** Start Source excerpt **

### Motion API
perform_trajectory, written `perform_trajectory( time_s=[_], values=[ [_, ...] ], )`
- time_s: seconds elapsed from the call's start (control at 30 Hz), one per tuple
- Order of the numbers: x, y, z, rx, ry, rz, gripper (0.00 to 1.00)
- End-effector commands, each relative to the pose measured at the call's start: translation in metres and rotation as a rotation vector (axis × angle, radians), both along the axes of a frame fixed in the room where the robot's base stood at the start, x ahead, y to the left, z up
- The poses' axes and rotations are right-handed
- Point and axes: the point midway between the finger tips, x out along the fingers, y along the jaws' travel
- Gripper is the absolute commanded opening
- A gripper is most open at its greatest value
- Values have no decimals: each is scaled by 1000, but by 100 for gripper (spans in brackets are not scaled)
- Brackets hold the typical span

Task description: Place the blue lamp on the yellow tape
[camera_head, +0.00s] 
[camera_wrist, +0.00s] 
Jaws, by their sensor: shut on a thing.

** End Source excerpt **

Aim of the exercise: Type out the whole listing above again, exactly as it stands.

Response to the exercise:
### Motion API
perform_trajectory, written `perform_trajectory( time_s=[_], values=[ [_, ...] ], )`
- time_s: seconds elapsed from the call's start (control at 30 Hz), one per tuple
- Order of the numbers: x, y, z, rx, ry, rz, gripper (0.00 to 1.00)
- End-effector commands, each relative to the pose measured at the call's start: translation in metres and rotation as a rotation vector (axis × angle, radians), both along the axes of a frame fixed in the room where the robot's base stood at the start, x ahead, y to the left, z up
- The poses' axes and rotations are right-handed
- Point and axes: the point midway between the finger tips, x out along the fingers, y along the jaws' travel
- Gripper is the absolute commanded opening
- A gripper is most open at its greatest value
- Values have no decimals: each is scaled by 1000, but by 100 for gripper (spans in brackets are not scaled)
- Brackets hold the typical span

Task description: Place the blue lamp on the yellow tape
[camera_head, +0.00s] 
[camera_wrist, +0.00s] 
Jaws, by their sensor: shut on a thing.

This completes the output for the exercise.